Suggestions for Improvement:
Estimation of Uncertainty: One critical area that requires attention is the estimation of uncertainty in the results. This is particularly important when dealing with gases of small fluxes, such as CH4 and N2O. The study did not provide an analysis on the uncertainty, and this is crucial as there are multiple sources of uncertainty that could impact the results, such as model uncertainty, gap-filling uncertainty, and system uncertainty from the EC systems. A discussion or quantification of these uncertainties would help strengthen the robustness of your findings. I suggest to consider using Monte Carlo and provide a standard deviation to the flux estimates.
Spatial Partitioning of EC Data: The study rightly acknowledges the spatial nature of the EC source area; however, I believe more attention is needed to the challenges of applying EC data to narrow features like ditches, which contribute less than 2% of the EC footprint. While it is interesting to explore spatial partitioning and the variability across different surface types, it is important to note that such narrow features, like ditches, are often difficult to assess with EC systems. The fluxes from these areas are likely to be diluted by the surrounding landscape, which could result in an underestimation of the actual fluxes. While this is an interesting approach, it should be mentioned that the results may not fully capture the fluxes from these narrow features.
Site Characterization: The manuscript lacks sufficient demonstration of site-specific conditions, particularly regarding the fertility and hydrological status of the study area. Information on these conditions is essential to contextualize the observed fluxes and to understand the underlying environmental drivers. Providing more detailed background on soil fertility and the hydrological conditions at the site would strengthen the manuscript and help interpret the results in a more meaningful way.
Conclusion: Overall, this manuscript offers valuable insights into greenhouse gas emissions in boreal peatland forests post-clearcutting. The methodology is innovative and provides a strong foundation for further research. However, addressing the points outlined above—particularly the estimation of uncertainty, spatial partitioning challenges, and more detailed site characterization—would significantly improve the robustness of the manuscript.
1. Line 34: ” Greenhouse gas (GHG) fluxes have been quantified (Ojanen et al., 2010)”. The citation appears a bit strange to me as there should be many GHG related papers before and after Ojanen et al 2010.
2. Line 47: Rotation forestry (The term R is capitalized)
3. Line 51: What is the “duration” of GHG fluxes? Please explain or use a clearer term for that.

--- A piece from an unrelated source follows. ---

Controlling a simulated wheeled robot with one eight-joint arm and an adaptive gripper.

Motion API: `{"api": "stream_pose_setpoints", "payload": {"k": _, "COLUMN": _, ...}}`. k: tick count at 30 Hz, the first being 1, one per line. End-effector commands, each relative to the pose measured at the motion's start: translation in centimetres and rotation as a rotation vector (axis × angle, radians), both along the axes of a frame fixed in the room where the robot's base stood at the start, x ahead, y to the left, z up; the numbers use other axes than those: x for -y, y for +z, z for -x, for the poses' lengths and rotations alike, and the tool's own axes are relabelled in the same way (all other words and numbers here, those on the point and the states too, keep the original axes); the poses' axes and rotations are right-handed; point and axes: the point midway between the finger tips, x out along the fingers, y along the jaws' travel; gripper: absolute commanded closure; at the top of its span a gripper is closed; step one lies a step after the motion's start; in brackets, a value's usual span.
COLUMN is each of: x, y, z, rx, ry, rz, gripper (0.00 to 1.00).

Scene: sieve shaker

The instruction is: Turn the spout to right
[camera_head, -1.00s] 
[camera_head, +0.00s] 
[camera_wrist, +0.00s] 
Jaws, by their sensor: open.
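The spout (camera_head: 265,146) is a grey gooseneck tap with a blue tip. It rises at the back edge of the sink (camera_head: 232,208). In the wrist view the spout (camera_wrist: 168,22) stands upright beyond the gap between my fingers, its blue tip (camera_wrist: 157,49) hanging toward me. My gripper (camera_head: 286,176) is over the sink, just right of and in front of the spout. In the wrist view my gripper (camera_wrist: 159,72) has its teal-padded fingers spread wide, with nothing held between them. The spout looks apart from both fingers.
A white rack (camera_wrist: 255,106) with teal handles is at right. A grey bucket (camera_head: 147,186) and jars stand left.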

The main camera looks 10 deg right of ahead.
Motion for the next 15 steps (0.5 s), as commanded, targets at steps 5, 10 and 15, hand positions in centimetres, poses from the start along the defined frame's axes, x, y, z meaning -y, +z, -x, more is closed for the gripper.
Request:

4. The paragraph #41-#56: I think you did a clear illustration on introducing rotation forestry. However, I think this paragraph could be shortened or even combined with other paragraphs. This manuscript does not study the entire rotation period, but just one year after clearcutting. Of course clearcutting is a part of rotation forestry but it should not be a main theme that worths 16 lines to introduce. Specifically, the line regarding DOC and biodiversity of rotation forestry is irrelevant and so could be removed.
5. Line 126-129: Is there any reference to the climate data? Did you do the vegetation inventory and peat depth measurements yourselves?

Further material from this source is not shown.